State officials to discuss ‘big box’ store tax ruling


Staff Writer

QUINNESEC – Since the tax tribunal ruled in favor of lowering the taxable value of the Home Depot store in Breitung Township and the Lowe’s Store in Marquette Township, state legislators and other authorities are getting involved to discuss the implications of these rulings.

Breitung Township’s Home Depot store appealed the assessed value as set by the township for 2009, 2010 and 2011.

Closser & Associates of Marquette did an independent appraisal of the Home Depot store, and their assessment mirrored the township’s tax appraisal for the years under appeal.

A trial held in September 2012 with the tribunal issued the following as their decision: 2009 taxable value from $2,933,400 to $1,450,000; 2010 from $2,914,629 to $1,330,000; and 2011 from $2,925,100 to $1,187,500.

The decision causes a refund in taxes in the amount of $225,193.66 plus interest.

A similar decision was ruled for the Lowe’s store in Marquette Township.

Township Superintendent Joe Rogina said any refund due has been placed on hold as the township has appealed the case into the Michigan Court of Appeals. The case is consolidated with that of Marquette Township’s Lowe store, which could take two years to be heard.

Rogina said at issue is the fact that the tribunal is making its decision based on a theory brought about by store’s appraiser. Buildings have to be appraised as though vacant and could only be sold or leased for an alternative use rendering the building as having a diminutive value.

“If this trend is allowed to continue and enough of these cases are settled in this manner, then the burden of government is passed onto the residential taxpayer,” Rogina said.

Implications of these decisions will be discussed by legislatures, the Michigan Township Association, Michigan Municipal League, Michigan Association of Counties, Michigan Education and others.

Michigan State Senator Tom Casperson of the 38th District said he is very concerned about how these big retailers are seemingly exploiting the law for their own gain at the expense of local stakeholders.

“Assessing commercial property in the manner that the retailers are arguing is not only unreasonable, but it is unfair to our local communities, especially to the local governments,” he said. “This truly is a troubling practice that has far-reaching and long-lasting consequences not just to communities in the U.P. but throughout the state.

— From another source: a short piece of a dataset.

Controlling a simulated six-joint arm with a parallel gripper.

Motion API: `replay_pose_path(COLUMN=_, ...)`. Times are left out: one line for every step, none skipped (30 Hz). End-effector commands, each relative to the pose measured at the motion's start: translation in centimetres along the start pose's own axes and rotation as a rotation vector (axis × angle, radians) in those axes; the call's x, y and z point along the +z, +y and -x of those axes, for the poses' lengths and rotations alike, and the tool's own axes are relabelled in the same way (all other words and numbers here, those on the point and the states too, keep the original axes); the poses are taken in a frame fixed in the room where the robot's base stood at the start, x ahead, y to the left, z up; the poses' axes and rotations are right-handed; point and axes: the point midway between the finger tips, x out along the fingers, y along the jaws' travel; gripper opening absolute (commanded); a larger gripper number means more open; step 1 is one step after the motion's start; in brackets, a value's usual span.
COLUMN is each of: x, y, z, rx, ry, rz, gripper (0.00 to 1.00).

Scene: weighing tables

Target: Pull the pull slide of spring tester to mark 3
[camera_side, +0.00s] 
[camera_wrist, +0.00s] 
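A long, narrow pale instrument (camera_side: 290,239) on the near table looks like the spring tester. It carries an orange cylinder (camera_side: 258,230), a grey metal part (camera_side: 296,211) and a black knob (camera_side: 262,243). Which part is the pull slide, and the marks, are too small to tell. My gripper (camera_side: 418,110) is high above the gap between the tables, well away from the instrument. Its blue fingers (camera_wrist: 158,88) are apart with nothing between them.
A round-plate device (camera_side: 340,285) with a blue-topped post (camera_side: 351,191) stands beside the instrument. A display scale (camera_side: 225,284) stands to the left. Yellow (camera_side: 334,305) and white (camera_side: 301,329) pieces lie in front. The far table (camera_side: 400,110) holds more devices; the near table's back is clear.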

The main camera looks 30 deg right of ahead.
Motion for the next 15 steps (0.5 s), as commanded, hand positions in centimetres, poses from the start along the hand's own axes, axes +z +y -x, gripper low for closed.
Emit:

So, I am now working with some colleagues to determine how we can we can rectify this self-serving practice legislatively, and ensure that our communities are protected from such actions going forward.”

The offices of State Rep. Ed McBroom, R-Vulcan, and State Rep. John Kivela, D-Marquette, are also investigating the issue.

State Rep. John Kivela, D-Marquette, said he is looking closely into the situation and strongly considering legislative action.

Attorney William Fahey – of the Fahey, Schultz, Burzych, Rhoades law firm in downstate Okemos – is representing Breitung and Marquette townships.

These cases are pending across the state of Michigan involving almost every “big box” store.

A separate appeal is pending for 2012, and the 2013 assessment may also be appealed for the Home Depot store in Breitung Township.